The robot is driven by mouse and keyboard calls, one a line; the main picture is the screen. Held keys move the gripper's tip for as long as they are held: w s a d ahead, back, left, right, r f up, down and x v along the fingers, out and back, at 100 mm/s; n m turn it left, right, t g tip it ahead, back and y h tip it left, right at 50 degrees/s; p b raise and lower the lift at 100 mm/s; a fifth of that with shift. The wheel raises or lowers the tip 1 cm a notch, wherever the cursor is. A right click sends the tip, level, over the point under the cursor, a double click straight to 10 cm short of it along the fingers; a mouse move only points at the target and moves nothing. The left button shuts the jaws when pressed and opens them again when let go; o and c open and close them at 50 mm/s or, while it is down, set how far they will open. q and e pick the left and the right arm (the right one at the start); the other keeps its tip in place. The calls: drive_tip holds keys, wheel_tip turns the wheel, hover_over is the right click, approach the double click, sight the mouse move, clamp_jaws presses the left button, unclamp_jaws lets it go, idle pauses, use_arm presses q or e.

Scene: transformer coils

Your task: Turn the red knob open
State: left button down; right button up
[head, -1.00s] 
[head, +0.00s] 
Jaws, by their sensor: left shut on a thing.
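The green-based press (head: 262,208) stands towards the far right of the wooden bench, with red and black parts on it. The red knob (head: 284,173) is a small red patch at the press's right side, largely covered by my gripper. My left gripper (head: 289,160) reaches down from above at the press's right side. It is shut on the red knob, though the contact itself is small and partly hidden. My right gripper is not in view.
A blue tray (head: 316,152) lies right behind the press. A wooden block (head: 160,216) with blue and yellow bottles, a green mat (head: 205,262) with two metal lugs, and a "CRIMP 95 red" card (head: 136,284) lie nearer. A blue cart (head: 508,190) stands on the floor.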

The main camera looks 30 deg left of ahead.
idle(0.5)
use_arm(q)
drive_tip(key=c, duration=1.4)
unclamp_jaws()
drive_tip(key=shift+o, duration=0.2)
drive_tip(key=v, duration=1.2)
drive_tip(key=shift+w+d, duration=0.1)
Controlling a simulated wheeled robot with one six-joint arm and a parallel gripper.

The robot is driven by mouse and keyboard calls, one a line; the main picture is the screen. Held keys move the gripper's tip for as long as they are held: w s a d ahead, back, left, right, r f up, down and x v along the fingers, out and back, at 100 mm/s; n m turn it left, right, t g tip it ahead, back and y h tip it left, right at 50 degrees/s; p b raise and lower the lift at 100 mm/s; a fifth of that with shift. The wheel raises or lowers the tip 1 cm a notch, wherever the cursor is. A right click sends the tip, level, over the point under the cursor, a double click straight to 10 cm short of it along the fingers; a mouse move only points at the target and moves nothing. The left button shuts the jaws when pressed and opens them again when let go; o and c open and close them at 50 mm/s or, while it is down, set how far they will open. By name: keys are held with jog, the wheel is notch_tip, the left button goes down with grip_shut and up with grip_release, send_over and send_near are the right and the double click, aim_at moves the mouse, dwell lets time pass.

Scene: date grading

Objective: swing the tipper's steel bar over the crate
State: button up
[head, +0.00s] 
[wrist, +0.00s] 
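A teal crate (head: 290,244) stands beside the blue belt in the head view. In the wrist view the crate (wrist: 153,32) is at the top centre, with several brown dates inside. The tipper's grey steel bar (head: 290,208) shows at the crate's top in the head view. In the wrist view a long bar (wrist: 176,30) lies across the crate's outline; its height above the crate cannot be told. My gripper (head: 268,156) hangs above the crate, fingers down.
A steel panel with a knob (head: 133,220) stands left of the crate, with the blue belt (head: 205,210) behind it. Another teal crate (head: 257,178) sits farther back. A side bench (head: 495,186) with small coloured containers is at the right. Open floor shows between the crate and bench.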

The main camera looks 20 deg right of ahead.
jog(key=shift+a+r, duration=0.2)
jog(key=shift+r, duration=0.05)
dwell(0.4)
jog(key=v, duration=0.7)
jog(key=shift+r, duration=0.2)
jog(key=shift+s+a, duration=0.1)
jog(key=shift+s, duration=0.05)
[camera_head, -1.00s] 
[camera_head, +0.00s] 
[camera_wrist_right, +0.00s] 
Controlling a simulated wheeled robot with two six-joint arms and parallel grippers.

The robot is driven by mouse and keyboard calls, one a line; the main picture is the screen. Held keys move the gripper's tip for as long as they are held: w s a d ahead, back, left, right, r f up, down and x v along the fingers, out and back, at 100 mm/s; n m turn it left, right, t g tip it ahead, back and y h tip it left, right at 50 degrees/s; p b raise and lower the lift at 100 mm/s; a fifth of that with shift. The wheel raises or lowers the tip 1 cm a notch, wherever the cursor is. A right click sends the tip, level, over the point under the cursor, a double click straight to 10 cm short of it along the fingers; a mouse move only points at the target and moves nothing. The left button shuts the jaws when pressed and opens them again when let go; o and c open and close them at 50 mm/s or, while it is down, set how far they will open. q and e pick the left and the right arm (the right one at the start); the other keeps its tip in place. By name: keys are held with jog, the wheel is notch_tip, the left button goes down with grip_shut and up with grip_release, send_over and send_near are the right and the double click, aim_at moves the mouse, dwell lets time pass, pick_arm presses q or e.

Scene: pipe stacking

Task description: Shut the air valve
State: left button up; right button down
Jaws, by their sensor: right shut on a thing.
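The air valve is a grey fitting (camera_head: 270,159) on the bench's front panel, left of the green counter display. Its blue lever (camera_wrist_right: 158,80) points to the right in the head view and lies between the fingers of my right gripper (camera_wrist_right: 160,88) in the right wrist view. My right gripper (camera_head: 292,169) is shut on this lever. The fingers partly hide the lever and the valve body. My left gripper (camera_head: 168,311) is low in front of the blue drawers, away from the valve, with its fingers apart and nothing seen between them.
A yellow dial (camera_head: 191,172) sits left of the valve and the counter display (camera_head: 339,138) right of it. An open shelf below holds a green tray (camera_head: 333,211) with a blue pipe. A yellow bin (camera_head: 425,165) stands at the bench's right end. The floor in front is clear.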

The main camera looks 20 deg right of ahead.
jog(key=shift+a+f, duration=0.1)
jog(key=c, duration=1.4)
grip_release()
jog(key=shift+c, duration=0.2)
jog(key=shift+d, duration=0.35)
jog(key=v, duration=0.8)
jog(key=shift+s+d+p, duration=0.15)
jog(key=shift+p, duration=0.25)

* _Directive_
Copy every line of the listing that includes the string "simulated".

* _Exercise response_
Controlling a simulated wheeled robot with one six-joint arm and a parallel gripper.
Controlling a simulated wheeled robot with two six-joint arms and parallel grippers.

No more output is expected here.